Records to use>
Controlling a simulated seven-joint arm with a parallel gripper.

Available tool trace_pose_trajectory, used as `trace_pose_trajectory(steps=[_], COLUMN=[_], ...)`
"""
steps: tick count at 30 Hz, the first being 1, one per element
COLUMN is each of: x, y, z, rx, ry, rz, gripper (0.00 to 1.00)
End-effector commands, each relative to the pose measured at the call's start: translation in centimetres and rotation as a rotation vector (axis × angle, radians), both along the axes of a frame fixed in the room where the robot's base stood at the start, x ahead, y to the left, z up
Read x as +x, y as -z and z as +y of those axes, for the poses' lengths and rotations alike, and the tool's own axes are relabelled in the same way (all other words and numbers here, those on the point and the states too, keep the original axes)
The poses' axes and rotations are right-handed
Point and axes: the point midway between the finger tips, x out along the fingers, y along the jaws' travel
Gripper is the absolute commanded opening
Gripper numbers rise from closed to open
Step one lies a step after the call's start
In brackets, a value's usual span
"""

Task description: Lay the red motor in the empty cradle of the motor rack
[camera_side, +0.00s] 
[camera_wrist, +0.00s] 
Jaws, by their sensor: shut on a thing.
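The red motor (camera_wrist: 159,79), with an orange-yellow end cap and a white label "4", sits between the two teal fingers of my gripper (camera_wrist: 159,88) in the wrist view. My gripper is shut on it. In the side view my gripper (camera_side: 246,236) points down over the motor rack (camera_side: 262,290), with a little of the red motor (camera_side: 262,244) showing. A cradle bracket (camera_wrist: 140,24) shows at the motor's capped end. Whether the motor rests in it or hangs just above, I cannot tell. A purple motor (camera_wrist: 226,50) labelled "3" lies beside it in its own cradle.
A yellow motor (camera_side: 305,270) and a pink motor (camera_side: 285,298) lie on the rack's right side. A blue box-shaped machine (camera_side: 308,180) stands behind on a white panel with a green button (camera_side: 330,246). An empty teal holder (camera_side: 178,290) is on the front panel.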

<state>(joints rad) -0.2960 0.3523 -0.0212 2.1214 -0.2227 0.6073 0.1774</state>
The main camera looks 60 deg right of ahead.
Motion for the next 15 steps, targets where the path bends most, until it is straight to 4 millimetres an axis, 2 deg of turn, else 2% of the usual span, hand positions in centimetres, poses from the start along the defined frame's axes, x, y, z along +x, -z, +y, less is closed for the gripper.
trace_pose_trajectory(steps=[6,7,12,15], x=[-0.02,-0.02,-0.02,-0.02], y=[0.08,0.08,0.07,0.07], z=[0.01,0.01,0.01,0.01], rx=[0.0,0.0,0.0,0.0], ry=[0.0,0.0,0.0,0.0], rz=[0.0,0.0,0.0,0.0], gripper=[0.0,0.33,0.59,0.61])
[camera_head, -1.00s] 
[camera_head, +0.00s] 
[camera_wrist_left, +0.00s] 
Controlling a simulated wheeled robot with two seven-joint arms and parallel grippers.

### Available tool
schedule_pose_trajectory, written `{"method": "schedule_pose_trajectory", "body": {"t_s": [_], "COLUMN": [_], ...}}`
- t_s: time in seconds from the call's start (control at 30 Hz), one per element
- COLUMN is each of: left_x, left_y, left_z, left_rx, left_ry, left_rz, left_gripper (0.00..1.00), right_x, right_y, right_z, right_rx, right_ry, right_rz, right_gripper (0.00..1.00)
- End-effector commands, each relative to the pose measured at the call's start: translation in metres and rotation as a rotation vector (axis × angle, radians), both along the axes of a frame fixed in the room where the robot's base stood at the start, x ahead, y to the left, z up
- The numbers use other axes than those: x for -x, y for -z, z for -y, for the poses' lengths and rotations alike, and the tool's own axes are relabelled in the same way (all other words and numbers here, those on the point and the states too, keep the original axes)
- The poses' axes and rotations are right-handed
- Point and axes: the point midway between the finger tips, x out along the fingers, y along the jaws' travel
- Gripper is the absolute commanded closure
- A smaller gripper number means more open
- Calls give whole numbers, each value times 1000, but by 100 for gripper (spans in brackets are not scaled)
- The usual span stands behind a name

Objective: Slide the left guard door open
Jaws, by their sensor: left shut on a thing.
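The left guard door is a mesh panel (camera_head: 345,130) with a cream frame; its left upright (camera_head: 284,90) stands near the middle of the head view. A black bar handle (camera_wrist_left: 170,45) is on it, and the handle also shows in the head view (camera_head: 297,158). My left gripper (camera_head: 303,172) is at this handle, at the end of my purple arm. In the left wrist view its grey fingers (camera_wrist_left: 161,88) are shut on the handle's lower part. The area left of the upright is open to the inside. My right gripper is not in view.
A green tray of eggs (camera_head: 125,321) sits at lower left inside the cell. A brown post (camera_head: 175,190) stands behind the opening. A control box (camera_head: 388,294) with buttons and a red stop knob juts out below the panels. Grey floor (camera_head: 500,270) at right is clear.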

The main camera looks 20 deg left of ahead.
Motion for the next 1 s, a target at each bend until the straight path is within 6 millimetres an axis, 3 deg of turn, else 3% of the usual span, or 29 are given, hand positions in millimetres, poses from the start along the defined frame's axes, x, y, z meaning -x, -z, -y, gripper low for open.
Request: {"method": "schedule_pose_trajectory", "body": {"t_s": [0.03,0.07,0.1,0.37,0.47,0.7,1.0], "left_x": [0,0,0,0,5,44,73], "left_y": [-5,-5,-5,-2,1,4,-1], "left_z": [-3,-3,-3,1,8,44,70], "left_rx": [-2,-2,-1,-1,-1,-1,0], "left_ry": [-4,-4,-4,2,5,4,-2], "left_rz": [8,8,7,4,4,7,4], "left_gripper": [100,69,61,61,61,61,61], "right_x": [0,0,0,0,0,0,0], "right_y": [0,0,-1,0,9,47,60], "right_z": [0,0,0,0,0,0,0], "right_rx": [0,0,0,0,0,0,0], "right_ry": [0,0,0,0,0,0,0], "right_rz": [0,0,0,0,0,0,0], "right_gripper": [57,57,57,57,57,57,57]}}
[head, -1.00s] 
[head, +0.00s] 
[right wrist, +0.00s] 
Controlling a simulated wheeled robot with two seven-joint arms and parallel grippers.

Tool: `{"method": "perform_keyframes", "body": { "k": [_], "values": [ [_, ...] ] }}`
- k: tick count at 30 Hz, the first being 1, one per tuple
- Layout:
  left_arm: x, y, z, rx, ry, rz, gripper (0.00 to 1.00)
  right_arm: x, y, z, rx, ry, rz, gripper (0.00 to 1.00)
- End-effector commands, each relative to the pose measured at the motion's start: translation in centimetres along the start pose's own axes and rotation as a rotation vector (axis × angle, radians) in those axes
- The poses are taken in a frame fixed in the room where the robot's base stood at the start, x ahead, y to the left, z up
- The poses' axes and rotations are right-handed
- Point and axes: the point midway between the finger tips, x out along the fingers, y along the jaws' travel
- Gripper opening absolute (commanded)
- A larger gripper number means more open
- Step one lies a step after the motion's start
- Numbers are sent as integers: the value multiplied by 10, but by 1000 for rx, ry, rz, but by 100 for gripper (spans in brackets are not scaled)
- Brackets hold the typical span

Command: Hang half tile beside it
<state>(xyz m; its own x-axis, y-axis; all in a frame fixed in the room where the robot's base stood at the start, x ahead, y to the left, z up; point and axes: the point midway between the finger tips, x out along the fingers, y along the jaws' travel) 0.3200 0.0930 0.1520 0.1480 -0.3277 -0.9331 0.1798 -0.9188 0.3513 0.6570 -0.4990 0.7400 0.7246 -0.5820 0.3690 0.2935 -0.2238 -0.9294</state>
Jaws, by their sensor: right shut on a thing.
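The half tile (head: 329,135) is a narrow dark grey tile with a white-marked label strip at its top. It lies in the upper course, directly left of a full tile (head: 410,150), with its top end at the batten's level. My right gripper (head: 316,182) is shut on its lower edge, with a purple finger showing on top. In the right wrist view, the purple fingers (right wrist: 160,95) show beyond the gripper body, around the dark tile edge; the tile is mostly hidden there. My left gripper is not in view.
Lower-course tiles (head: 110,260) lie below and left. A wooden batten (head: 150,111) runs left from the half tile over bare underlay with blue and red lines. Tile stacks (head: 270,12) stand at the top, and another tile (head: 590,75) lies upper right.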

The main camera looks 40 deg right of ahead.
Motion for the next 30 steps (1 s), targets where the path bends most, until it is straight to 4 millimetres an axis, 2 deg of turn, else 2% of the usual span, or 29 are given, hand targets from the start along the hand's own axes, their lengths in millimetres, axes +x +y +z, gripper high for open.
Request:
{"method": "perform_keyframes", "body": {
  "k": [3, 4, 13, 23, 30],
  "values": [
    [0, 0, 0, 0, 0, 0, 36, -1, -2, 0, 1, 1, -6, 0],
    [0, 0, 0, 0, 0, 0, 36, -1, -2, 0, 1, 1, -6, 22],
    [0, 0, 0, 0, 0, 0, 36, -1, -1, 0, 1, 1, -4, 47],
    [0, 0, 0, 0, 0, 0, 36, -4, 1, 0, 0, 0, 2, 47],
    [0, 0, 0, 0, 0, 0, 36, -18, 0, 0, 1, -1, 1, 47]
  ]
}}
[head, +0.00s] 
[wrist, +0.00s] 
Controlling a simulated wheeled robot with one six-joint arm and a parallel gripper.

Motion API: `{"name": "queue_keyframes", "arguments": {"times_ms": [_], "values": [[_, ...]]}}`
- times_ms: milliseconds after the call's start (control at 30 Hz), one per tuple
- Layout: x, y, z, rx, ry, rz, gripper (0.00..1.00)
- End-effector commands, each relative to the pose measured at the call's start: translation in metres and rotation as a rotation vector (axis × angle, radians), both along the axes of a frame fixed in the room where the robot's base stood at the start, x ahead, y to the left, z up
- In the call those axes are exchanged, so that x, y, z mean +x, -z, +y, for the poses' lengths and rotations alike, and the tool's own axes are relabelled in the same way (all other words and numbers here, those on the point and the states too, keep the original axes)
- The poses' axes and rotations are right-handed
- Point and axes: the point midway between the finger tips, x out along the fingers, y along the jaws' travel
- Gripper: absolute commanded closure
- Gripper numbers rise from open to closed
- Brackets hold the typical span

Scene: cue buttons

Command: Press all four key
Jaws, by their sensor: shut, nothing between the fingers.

Task> Output the lines of the records above exactly as they appear, from the line containing "- The usual span stands behind a name" through the line containing "Objective: Slide the left guard door open".

Final result>
- The usual span stands behind a name

Objective: Slide the left guard door open

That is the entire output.